— START RECORD EXCERPTS —

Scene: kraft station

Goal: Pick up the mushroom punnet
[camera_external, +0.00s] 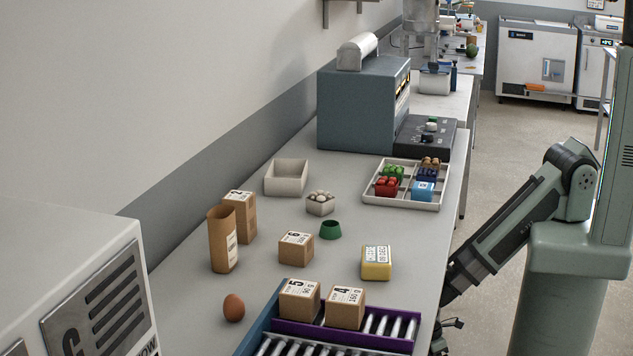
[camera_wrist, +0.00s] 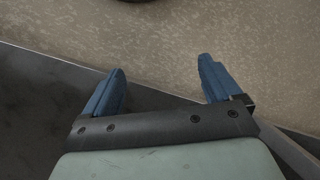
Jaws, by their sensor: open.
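The mushroom punnet (camera_external: 320,204) is a small pale container holding several white round mushrooms. It stands on the grey table in the external view, just right of an empty cream tray and behind a green cup. My gripper (camera_wrist: 160,88) shows in the wrist view with its two blue fingers wide apart and nothing between them. It points at the floor beside the table edge. In the external view my arm hangs at the right side of the table, low and well away from the punnet, with the gripper end partly hidden there.
The green cup (camera_external: 330,230), cream tray (camera_external: 286,177) and box 6 (camera_external: 296,248) stand around the punnet. A divided tray (camera_external: 405,203) with coloured items lies to its right. A yellow box (camera_external: 376,262), an egg (camera_external: 233,307) and a roller rack (camera_external: 390,330) are nearer.

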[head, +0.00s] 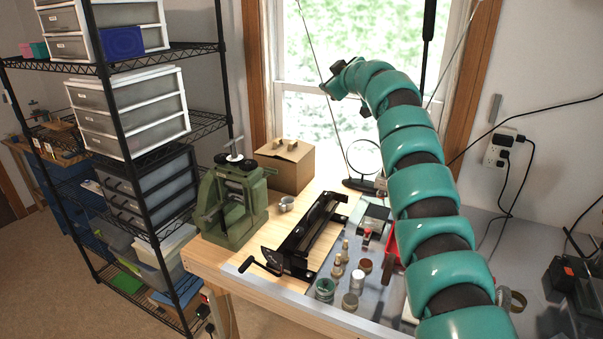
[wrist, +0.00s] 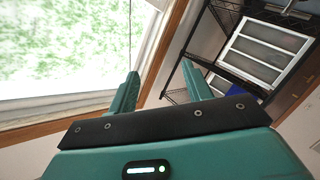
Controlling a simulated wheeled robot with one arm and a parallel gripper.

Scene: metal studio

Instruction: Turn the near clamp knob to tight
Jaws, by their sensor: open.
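A long black clamp device (head: 308,232) lies on the wooden bench top. A dark end plate (head: 284,261) and a black handle (head: 258,265) are at its near end. Small fittings show on the device, but I cannot tell which one is the near clamp knob or how it is turned. My gripper (head: 335,80) is raised in front of the window, well above and apart from the device. In the wrist view my gripper (wrist: 160,78) has its two teal fingers apart with nothing between them. The clamp device is not in the wrist view.
A green press (head: 232,205) and a cardboard box (head: 285,165) stand behind and left of the device. Several small jars and bottles, one a green jar (head: 325,289), stand to its right. A wire shelf (head: 165,140) is at left. The air around my gripper is free.

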— END RECORD EXCERPTS —

WRITTEN TASK: Look through the listing above. Pick out each line with "Scene" and copy it.

FULL ANSWER:
Scene: kraft station
Scene: metal studio

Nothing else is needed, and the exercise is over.